THE CLIFFS, by J. Courtney Sullivan


An abandoned house painted purple sits on a promontory overlooking the sea in Awadapquit, Maine. As mysterious houses in fiction often do, it takes on the importance of a central character in J. Courtney Sullivan’s capacious and engaging sixth novel, “The Cliffs.”

Jane Flanagan first spots the house from the water, when she is a teenage tour guide on a lobster boat in the 1990s, earning money during a summer program. Instantly enchanted, Jane cuts her classes in favor of reading the course books under the trees on the property. She explores the house’s nooks and treasures — including a plaque dated 1846 that names the original owner as Capt. Samuel Littleton — with her best friend, Allison, whose family of innkeepers provide Jane with warmth she doesn’t get at home.

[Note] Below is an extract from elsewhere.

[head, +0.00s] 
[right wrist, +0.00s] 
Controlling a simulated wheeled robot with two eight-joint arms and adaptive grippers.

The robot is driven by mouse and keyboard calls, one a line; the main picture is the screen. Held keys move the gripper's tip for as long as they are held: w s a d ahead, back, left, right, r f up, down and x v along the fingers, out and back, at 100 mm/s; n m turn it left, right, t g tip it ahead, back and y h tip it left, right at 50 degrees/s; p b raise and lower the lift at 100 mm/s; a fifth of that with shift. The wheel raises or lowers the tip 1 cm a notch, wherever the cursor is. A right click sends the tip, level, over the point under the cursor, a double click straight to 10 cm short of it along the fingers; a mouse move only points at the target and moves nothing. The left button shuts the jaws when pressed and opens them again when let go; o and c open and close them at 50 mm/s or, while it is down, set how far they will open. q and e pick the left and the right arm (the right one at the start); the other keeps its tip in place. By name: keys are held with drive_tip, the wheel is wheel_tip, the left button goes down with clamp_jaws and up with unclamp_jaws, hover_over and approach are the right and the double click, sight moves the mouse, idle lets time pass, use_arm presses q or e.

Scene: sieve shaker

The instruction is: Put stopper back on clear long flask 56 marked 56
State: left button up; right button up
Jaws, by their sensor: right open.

Jane then forgets the purple house for over a decade as she moves away from Awadapquit for college, grad school and a career as a women’s studies archivist at the Schlesinger Library in Cambridge, Mass. “Throughout her 20s, she occasionally went on dates, most of them bad and made bearable only by copious amounts of alcohol.” It’s not until she’s 30 and bringing home her boyfriend, David, to introduce him to her family, that she revisits the purple house. All seems promising as the couple “walked to the edge of the cliff, hand in hand, pretending the property was theirs”; but “a fear tugged at Jane’s pocket, whispering that she had only wandered temporarily into somebody else’s lovely life.”

Jane returns to Boston with David, but the house isn’t done with her. Ten years later, an alcohol-related incident has created chaos in both her career and her relationship. Her mother’s death creates an excuse for her to escape to Awadapquit, where she works on cleaning out the family home. Soon the purple house beckons her again when she is hired by Genevieve, the present owner, to discover its history over the centuries, and the possible identity of the ghost appearing to Genevieve’s young son.

Jane’s research is a portal that opens up the novel to aspects of Maine life that are not on the typical tourist trail. Jane learns about the Indigenous Abenaki people in the state and their early engagements and clashes with white settlers, as well as contemporary Native concerns about their tribal status and land and water rights.